======== Material supplied
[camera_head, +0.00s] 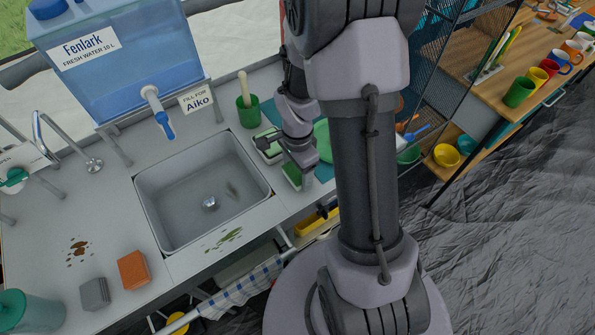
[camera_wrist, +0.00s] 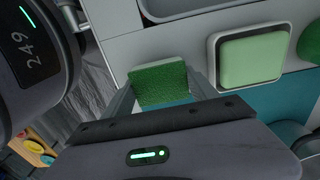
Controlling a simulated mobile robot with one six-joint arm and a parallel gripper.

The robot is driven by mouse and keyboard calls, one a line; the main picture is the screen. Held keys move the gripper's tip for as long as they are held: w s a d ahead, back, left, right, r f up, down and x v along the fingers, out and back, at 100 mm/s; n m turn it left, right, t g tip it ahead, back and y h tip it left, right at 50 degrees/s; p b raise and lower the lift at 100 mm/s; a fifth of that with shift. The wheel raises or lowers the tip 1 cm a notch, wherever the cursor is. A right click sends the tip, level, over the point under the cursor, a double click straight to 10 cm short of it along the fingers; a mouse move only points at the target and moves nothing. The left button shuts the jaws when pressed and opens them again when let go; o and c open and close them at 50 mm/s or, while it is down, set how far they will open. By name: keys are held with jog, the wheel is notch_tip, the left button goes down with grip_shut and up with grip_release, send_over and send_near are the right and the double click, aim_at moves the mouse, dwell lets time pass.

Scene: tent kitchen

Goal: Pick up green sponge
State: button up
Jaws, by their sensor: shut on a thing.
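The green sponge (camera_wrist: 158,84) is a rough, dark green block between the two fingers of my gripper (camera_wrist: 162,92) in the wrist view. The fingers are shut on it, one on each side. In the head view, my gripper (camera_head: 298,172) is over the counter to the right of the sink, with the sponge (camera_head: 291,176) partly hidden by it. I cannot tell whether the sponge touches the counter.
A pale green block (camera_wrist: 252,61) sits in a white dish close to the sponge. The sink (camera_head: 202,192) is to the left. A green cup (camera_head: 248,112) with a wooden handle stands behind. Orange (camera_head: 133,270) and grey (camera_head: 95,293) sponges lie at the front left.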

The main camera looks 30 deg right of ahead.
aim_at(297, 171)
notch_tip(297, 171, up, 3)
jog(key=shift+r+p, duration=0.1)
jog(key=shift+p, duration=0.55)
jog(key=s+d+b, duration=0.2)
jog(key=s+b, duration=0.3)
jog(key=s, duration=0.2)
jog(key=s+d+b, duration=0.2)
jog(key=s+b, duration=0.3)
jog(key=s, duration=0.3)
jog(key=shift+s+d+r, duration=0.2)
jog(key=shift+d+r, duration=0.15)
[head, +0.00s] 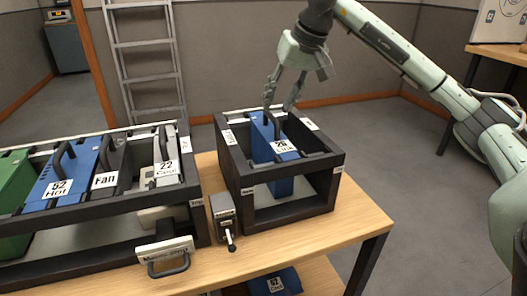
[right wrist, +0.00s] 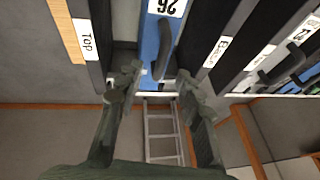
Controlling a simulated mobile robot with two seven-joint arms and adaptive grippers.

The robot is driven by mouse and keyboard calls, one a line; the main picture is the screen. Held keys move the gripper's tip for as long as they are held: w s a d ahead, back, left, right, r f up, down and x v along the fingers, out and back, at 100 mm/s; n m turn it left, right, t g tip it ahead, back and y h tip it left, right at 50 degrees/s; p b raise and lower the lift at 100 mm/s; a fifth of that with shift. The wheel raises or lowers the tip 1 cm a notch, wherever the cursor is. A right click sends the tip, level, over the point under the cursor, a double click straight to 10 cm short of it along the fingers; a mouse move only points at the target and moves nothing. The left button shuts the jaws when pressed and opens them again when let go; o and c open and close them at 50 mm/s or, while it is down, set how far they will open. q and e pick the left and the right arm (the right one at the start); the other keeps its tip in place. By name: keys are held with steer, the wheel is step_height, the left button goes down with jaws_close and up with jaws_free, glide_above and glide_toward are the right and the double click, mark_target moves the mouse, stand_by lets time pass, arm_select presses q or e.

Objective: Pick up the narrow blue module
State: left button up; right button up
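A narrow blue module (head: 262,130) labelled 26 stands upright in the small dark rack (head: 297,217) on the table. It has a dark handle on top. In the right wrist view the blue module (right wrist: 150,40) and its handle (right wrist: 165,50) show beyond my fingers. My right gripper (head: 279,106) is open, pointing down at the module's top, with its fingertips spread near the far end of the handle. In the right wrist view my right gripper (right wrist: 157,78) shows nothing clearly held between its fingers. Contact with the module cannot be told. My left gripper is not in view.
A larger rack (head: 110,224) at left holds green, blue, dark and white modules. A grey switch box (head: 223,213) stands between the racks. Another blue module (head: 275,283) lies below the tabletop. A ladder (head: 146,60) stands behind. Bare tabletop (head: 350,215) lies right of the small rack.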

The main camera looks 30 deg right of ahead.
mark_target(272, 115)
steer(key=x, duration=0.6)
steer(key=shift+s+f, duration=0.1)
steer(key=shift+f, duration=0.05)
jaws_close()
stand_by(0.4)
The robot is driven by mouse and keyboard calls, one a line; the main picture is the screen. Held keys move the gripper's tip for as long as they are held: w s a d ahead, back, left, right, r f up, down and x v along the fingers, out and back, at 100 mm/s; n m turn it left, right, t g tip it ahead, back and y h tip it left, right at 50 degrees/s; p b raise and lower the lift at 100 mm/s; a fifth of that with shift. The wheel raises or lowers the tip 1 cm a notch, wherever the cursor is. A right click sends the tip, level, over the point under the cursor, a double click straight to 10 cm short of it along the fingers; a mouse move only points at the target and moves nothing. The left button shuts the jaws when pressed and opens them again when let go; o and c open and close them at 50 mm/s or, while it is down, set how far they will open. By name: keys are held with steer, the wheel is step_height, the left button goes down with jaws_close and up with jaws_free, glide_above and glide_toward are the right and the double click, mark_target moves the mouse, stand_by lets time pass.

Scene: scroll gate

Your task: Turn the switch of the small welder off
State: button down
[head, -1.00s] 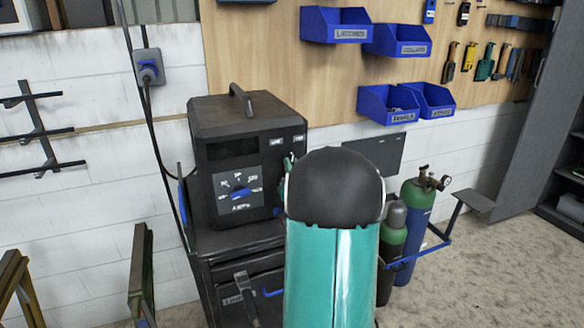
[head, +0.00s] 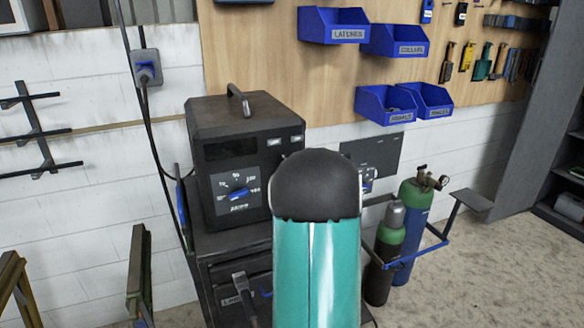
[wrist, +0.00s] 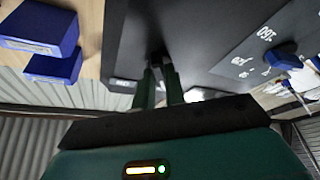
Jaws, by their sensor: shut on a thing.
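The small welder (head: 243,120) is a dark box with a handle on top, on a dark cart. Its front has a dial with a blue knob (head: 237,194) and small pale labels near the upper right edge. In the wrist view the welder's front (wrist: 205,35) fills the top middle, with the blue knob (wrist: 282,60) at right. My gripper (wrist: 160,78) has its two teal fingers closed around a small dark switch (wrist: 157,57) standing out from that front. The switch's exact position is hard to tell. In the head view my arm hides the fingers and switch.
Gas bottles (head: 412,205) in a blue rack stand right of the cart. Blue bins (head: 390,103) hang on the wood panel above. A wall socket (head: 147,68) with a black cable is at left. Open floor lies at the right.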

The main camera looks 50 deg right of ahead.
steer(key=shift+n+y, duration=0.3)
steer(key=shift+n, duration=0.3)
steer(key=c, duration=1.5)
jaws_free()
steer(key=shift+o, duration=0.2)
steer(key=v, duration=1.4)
================
What you need to do: With pictures omitted, copy exactly the lines from the one containing "[wrist, +0.00s]" through the final line of the listing, both included.

Answer below:
[wrist, +0.00s] 
Jaws, by their sensor: shut on a thing.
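The small welder (head: 243,120) is a dark box with a handle on top, on a dark cart. Its front has a dial with a blue knob (head: 237,194) and small pale labels near the upper right edge. In the wrist view the welder's front (wrist: 205,35) fills the top middle, with the blue knob (wrist: 282,60) at right. My gripper (wrist: 160,78) has its two teal fingers closed around a small dark switch (wrist: 157,57) standing out from that front. The switch's exact position is hard to tell. In the head view my arm hides the fingers and switch.
Gas bottles (head: 412,205) in a blue rack stand right of the cart. Blue bins (head: 390,103) hang on the wood panel above. A wall socket (head: 147,68) with a black cable is at left. Open floor lies at the right.

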The main camera looks 50 deg right of ahead.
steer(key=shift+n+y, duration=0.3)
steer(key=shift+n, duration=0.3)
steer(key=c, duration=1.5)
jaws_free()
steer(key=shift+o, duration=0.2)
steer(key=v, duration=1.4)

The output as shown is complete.